Hoy esta lógica parece resquebrajarse, no coincide más con los hechos. ¿Cómo es posible que en Gran Bretaña, el aliado más importante del Imperio, más de 100 mil personas hayan pedido a su propio gobierno que detenga la guerra? ¿judíos en Estados Unidos exigiendo a Biden detener el genocidio en Palestina? ¿La ONU proclamando su sentencia de muerte al reconocer su inutilidad como mediador entre las naciones y aceptar su histórico y fiel lacayismo frente a la política norteamericana?

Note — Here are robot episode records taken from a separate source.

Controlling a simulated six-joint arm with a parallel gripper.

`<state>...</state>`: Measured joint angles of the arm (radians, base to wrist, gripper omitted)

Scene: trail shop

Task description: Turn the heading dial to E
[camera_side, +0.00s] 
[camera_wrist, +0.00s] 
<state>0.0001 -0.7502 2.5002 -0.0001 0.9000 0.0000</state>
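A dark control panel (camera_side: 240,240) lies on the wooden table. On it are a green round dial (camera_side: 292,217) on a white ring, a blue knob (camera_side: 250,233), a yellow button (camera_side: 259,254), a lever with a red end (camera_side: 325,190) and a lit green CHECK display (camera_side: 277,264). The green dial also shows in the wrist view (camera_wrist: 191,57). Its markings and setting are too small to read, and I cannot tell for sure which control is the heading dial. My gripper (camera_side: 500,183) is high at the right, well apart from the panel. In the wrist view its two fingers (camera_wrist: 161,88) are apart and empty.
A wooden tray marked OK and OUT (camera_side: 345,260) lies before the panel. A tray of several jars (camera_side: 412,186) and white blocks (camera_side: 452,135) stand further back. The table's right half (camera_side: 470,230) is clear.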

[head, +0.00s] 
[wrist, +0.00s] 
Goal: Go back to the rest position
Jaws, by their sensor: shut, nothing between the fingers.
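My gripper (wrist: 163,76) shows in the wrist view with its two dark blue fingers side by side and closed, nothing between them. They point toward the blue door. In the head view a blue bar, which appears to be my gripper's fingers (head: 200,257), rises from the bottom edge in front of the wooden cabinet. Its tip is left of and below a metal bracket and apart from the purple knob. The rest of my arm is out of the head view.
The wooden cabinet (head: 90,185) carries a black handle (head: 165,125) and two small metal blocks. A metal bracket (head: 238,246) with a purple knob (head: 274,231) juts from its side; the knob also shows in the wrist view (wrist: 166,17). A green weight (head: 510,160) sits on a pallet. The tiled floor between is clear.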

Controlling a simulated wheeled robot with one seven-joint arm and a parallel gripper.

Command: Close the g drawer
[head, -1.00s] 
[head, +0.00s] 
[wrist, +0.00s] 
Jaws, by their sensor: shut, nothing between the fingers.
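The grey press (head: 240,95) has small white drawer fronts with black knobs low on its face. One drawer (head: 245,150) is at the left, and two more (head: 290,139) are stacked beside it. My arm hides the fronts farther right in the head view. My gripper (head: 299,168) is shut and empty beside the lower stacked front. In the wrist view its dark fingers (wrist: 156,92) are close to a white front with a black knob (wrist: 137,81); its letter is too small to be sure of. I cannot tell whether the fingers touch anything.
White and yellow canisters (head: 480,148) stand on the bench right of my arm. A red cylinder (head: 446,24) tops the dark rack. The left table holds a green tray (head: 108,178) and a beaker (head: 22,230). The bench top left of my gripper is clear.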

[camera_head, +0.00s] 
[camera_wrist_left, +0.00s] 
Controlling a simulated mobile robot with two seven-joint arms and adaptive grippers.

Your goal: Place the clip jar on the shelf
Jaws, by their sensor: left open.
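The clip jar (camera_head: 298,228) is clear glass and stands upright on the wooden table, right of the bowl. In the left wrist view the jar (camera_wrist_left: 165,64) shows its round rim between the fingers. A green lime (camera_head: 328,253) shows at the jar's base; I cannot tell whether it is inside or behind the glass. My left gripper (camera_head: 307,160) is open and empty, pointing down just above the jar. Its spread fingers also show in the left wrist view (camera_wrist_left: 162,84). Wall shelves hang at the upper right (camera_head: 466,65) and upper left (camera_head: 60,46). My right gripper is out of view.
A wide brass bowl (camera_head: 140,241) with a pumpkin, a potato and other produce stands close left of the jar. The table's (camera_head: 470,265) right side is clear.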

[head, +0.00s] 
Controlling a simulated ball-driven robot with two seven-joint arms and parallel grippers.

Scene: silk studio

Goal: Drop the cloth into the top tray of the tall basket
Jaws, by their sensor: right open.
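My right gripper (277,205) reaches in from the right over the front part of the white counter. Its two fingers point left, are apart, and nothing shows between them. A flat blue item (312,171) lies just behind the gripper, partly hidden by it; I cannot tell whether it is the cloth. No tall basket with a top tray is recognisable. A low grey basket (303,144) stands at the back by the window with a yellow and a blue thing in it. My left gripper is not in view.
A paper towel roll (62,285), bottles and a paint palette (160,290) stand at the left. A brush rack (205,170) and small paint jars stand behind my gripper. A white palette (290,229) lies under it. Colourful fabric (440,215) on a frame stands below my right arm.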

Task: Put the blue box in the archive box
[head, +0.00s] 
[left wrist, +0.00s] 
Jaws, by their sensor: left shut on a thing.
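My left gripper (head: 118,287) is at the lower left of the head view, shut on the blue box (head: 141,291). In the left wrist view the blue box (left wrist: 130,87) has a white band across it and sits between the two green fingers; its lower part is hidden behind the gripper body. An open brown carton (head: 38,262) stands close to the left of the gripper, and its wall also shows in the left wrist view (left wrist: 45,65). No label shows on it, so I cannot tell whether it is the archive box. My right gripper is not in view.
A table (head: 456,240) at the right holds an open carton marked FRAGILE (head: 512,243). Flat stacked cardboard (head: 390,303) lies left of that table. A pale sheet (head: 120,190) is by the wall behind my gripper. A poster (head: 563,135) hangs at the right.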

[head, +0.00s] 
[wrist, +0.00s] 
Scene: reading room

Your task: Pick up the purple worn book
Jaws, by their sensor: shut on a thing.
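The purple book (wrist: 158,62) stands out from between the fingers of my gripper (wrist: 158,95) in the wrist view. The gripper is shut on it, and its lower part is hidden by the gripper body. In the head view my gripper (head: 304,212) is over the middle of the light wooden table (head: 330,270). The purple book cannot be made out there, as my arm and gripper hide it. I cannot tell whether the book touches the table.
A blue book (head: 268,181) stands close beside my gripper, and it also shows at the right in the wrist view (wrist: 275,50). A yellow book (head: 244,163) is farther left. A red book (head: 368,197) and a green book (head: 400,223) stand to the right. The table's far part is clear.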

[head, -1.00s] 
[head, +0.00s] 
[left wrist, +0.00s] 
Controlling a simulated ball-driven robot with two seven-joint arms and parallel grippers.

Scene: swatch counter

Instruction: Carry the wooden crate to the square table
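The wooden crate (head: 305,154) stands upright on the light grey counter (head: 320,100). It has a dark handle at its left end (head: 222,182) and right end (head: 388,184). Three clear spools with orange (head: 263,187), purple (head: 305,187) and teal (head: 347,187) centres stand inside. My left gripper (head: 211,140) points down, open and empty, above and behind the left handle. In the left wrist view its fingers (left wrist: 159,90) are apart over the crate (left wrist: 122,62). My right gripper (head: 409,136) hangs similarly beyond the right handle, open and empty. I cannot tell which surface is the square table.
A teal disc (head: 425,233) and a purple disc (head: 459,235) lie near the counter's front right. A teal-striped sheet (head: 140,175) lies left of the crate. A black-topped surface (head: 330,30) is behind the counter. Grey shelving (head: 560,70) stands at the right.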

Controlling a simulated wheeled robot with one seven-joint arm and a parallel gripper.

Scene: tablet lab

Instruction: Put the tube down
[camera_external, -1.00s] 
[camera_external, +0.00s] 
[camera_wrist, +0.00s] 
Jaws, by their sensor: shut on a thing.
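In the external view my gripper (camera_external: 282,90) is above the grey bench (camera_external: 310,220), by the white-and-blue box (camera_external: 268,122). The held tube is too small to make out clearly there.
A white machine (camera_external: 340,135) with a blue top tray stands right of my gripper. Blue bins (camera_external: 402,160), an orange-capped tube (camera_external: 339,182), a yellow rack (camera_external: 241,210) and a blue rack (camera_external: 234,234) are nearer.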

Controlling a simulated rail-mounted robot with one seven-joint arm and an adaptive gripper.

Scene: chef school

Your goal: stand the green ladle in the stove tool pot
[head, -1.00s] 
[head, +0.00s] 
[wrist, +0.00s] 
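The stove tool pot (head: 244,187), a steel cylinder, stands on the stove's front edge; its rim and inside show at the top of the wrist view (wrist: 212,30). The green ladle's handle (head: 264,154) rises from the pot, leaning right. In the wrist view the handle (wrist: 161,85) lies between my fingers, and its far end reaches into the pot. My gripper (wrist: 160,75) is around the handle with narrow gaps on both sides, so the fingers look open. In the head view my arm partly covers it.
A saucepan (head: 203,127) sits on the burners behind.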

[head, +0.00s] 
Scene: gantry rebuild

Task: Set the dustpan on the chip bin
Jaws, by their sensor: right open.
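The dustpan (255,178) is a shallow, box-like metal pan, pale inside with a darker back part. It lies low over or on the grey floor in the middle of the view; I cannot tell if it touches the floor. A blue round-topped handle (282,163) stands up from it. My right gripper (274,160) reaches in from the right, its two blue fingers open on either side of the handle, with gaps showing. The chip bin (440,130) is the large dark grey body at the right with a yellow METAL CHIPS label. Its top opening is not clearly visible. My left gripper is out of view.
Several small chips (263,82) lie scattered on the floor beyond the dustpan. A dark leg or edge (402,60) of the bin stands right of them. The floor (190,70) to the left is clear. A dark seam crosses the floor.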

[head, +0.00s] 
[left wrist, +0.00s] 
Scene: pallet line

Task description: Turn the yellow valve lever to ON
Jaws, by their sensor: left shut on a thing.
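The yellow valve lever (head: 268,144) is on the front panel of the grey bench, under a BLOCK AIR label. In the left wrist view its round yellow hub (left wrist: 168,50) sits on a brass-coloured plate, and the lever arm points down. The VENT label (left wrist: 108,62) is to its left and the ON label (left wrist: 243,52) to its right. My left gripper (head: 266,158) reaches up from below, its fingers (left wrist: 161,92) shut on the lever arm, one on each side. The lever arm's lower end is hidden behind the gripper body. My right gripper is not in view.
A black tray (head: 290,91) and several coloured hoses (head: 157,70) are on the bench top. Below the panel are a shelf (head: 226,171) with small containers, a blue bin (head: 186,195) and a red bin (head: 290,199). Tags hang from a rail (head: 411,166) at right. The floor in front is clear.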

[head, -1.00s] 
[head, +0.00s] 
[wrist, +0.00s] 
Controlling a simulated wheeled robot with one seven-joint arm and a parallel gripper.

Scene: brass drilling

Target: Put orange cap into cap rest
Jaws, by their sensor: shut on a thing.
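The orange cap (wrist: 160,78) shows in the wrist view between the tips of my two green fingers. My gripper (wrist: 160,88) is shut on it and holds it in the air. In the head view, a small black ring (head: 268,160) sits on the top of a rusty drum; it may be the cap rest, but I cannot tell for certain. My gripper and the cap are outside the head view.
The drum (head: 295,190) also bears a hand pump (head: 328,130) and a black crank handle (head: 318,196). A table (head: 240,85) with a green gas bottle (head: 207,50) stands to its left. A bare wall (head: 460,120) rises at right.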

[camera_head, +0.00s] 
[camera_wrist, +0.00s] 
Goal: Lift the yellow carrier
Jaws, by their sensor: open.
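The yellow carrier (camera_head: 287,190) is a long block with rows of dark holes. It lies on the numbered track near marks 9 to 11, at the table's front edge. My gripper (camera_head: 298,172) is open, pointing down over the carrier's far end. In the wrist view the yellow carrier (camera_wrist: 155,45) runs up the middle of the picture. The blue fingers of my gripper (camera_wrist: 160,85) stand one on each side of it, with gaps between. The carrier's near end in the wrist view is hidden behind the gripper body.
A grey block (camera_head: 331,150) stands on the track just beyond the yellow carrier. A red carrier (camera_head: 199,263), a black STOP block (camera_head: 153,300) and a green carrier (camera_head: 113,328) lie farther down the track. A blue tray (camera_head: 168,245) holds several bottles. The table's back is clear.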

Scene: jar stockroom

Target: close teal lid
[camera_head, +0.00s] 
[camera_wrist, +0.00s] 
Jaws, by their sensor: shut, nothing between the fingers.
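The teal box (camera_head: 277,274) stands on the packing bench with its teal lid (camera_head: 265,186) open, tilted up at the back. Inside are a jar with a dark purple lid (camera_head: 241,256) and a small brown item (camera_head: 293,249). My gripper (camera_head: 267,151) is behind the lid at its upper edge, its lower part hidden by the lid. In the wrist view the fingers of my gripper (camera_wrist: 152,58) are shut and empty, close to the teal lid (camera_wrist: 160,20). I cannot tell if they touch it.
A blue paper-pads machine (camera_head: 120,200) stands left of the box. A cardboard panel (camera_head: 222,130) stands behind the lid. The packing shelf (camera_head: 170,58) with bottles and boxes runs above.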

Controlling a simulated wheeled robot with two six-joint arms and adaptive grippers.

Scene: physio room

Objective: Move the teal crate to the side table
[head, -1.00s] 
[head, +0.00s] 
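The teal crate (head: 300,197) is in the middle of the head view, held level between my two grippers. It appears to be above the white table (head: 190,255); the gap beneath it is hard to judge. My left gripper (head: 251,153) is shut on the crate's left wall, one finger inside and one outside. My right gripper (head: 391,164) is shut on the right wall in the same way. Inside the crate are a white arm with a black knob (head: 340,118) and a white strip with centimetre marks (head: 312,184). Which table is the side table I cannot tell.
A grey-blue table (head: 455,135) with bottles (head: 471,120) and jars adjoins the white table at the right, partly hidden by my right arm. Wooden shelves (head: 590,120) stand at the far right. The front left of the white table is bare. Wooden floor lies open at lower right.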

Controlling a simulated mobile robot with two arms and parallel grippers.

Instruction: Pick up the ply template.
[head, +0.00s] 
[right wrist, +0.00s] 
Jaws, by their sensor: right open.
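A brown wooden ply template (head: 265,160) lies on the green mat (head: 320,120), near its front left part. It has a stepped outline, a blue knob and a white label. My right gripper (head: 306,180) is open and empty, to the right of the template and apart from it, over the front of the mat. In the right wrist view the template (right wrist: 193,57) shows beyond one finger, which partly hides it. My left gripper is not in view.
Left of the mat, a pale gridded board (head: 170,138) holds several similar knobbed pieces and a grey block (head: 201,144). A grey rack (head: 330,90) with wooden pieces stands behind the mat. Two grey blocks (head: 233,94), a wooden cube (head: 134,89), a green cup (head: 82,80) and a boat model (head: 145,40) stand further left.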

¿El director de la Oficina de Asuntos Políticos y Militares del Gobierno norteamericano desenmascarando la política genocida del capitalismo? Ya la humanidad no se cree más la patraña de la democracia combatiendo al terrorismo, ni la de las intervenciones “salvadoras” en pueblos con políticas e ideologías diferentes a la norteamericana. Tampoco acepta de buen grado en Occidente, a pesar de la indiferencia y el egoísmo que les ha caracterizado por siglos, que se destruya una nación entera para rejuvenecer con su sangre al capital.
La realidad, como siempre, se ha terminado por imponer a la idea. La ideología dominante hace aguas y, como ha demostrado la historia, esto sucede únicamente cuando las contradicciones inmanentes al sistema se han agotado.
El esclavismo tuvo en el imperio romano, en la putrefacción de los últimos emperadores, la evidencia de su senectud. El feudalismo todavía aspiraba, después del golpe mortal dado por Napoleón a toda la superestructura feudal, a que Metternich, Alejandro I y la Santa Alianza le devolvieran su antigua gloria. Hoy no es sólo la cuestión Palestina la que está en juego, es la credibilidad del capitalismo y todas sus instituciones lo que se cuestiona.
Un genocidio que ha alcanzado la monstruosa y atroz cifra de ocho mil muertos no se puede esconder debajo de la cama ni cubrir con fingimientos e hipocresías. ¿Ha sonado la hora final del dominio occidental? No lo sabemos aún, pero la realidad nos hace presentir un cambio definitivo en el orden mundial.